Exercise objective: Your task is to quote, unchanged, only the lines from the one with "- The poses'" through the one with "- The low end", both ends included.

Tool calls from robot episodes
□ □ □

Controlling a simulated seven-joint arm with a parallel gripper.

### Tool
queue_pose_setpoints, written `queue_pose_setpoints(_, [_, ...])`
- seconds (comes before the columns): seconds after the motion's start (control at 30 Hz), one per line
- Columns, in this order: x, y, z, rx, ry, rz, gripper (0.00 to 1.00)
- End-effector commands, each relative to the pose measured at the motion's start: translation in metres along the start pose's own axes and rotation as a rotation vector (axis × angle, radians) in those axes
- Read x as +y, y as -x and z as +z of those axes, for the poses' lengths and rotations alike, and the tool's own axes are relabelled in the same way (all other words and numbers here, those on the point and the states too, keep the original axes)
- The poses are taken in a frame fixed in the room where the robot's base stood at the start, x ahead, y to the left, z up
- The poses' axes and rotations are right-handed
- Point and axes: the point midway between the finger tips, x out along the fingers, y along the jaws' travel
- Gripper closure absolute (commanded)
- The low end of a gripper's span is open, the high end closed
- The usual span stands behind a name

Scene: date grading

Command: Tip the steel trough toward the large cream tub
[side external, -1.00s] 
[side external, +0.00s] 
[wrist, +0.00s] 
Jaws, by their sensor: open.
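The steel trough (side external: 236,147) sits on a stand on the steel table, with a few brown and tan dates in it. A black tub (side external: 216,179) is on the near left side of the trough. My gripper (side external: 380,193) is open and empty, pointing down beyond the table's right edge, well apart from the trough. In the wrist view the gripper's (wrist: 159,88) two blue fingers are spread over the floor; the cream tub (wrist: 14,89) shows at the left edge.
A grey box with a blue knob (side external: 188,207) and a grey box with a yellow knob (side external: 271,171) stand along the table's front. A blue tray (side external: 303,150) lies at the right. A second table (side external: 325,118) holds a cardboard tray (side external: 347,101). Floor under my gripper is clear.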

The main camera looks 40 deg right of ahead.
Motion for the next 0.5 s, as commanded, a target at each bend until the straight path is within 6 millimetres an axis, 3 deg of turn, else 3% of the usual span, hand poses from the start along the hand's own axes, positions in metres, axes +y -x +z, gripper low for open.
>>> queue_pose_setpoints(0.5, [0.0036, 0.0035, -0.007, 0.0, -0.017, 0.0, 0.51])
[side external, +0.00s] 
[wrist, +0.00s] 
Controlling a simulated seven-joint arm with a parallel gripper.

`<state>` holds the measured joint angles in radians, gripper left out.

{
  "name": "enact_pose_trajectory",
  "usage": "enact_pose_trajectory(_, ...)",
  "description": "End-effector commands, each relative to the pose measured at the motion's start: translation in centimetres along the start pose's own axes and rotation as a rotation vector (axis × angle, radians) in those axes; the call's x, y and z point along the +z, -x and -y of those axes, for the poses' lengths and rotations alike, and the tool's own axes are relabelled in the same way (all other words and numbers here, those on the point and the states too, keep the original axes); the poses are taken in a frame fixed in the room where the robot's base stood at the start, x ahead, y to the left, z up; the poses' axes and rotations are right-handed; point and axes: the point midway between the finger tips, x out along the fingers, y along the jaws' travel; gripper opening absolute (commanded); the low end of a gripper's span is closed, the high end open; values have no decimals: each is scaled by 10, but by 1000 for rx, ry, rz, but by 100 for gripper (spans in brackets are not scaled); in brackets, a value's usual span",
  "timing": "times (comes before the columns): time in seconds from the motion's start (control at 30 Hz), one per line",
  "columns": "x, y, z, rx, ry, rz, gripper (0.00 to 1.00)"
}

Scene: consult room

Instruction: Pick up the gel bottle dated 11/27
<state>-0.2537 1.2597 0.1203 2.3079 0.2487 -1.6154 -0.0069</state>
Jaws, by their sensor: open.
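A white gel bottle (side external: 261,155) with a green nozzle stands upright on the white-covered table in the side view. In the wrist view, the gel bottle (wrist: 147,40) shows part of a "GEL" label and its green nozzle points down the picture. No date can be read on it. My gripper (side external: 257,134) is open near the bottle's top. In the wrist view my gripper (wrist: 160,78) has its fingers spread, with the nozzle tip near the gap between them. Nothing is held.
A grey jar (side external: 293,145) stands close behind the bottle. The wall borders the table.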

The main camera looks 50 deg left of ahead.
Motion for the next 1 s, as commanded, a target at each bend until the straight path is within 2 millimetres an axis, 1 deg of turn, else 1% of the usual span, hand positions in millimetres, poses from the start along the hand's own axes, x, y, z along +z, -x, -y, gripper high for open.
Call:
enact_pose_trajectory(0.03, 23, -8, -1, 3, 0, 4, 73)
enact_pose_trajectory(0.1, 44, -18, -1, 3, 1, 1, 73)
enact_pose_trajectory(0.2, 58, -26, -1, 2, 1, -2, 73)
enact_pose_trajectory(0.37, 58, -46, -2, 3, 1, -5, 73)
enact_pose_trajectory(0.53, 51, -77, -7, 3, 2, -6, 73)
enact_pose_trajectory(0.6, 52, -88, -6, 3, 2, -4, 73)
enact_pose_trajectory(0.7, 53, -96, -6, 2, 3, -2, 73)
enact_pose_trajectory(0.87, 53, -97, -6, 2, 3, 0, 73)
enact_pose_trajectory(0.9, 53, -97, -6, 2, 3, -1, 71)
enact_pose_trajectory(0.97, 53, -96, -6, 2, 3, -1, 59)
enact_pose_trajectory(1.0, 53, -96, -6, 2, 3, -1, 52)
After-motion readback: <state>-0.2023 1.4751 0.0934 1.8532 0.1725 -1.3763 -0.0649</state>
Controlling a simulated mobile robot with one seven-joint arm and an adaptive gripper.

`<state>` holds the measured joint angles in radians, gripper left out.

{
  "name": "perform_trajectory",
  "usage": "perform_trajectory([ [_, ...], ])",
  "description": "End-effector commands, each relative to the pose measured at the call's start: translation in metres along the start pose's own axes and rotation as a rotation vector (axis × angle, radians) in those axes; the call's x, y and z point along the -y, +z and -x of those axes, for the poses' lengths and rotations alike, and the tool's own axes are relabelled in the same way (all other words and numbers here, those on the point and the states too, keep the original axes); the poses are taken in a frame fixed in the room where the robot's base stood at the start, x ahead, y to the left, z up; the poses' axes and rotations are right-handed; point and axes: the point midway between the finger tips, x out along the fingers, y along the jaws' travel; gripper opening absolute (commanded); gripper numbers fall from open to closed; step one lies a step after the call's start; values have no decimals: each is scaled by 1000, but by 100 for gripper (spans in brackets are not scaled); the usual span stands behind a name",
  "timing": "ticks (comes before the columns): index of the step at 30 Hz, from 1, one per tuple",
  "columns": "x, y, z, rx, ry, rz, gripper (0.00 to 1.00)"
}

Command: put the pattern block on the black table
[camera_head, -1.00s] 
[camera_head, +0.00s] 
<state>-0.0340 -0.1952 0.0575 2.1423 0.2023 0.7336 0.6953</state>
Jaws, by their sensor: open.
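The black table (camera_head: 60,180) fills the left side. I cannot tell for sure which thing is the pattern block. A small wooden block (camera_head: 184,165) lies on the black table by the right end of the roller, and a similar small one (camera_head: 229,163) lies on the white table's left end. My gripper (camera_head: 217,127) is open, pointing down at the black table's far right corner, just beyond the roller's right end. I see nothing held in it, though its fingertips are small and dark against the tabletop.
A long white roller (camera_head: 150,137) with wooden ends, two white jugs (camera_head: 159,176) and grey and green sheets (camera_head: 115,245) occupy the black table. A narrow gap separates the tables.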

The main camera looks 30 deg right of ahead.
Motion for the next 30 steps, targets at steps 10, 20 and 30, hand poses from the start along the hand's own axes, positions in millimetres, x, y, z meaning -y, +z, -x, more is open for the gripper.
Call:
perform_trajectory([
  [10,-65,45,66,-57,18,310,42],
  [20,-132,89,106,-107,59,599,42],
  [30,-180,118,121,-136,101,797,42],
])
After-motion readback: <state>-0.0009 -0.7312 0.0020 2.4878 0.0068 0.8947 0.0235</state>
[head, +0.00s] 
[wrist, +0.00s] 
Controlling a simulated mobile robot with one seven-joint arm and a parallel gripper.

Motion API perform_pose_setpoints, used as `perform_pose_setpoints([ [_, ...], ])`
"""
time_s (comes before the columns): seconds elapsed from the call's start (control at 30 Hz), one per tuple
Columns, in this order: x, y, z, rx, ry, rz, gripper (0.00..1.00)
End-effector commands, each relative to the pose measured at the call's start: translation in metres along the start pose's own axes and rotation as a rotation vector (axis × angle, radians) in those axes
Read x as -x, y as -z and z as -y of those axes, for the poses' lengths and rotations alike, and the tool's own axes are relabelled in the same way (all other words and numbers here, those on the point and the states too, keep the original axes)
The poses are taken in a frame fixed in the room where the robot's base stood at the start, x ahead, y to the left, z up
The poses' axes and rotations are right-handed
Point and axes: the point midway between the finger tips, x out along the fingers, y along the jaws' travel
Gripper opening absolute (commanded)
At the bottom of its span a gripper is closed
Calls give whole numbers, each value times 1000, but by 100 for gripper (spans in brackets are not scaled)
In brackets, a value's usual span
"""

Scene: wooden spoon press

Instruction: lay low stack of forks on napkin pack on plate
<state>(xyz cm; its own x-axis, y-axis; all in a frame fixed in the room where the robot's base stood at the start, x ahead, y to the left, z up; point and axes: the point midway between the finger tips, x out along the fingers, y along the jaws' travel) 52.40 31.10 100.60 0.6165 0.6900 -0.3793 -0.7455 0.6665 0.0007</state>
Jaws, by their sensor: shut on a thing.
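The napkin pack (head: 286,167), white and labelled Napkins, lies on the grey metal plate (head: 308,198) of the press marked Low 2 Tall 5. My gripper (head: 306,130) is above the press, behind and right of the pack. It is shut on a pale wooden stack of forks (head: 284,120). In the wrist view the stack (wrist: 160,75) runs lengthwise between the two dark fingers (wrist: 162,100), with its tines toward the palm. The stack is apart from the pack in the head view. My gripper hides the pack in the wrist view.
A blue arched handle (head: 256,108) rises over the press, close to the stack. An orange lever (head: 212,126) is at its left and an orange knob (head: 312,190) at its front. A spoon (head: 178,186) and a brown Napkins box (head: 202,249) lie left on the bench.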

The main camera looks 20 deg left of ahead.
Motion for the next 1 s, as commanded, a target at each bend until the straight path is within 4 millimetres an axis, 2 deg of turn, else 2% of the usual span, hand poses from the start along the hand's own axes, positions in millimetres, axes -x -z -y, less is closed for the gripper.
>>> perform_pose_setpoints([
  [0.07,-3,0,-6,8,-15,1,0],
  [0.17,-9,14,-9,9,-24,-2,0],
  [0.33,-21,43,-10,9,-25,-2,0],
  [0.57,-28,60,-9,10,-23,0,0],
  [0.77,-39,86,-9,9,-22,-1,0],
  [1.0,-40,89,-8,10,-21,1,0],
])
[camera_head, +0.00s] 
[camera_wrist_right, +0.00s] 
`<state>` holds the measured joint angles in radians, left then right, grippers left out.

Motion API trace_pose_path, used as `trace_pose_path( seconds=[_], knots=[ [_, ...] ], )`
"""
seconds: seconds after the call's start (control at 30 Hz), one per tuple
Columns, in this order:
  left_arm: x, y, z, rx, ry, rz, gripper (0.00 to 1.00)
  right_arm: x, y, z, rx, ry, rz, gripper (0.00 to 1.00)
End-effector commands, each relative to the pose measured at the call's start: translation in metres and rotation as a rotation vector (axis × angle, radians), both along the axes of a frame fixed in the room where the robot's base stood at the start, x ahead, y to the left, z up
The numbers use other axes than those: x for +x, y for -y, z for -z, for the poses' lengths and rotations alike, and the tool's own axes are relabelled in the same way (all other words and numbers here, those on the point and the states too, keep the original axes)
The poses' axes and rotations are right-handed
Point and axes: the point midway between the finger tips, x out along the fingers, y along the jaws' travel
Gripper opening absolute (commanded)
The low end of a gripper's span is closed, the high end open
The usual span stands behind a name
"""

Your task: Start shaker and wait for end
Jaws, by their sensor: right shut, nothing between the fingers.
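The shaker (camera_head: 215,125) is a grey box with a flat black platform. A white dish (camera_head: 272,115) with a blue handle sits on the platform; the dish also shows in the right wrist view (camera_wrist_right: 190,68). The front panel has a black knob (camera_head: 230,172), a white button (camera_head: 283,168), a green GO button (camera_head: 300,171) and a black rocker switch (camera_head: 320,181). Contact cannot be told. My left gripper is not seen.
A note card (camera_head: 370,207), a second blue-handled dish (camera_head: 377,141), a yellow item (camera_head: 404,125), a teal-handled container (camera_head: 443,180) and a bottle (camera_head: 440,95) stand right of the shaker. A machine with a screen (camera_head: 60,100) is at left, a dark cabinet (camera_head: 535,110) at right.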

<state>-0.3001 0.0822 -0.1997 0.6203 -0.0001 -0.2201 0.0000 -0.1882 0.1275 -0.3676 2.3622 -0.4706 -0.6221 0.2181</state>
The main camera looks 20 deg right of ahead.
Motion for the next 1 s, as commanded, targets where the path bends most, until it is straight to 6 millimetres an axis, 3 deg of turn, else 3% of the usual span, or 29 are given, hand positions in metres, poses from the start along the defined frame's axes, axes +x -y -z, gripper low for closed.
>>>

□ □ □

Result of this exercise:
- The poses' axes and rotations are right-handed
- Point and axes: the point midway between the finger tips, x out along the fingers, y along the jaws' travel
- Gripper closure absolute (commanded)
- The low end of a gripper's span is open, the high end closed

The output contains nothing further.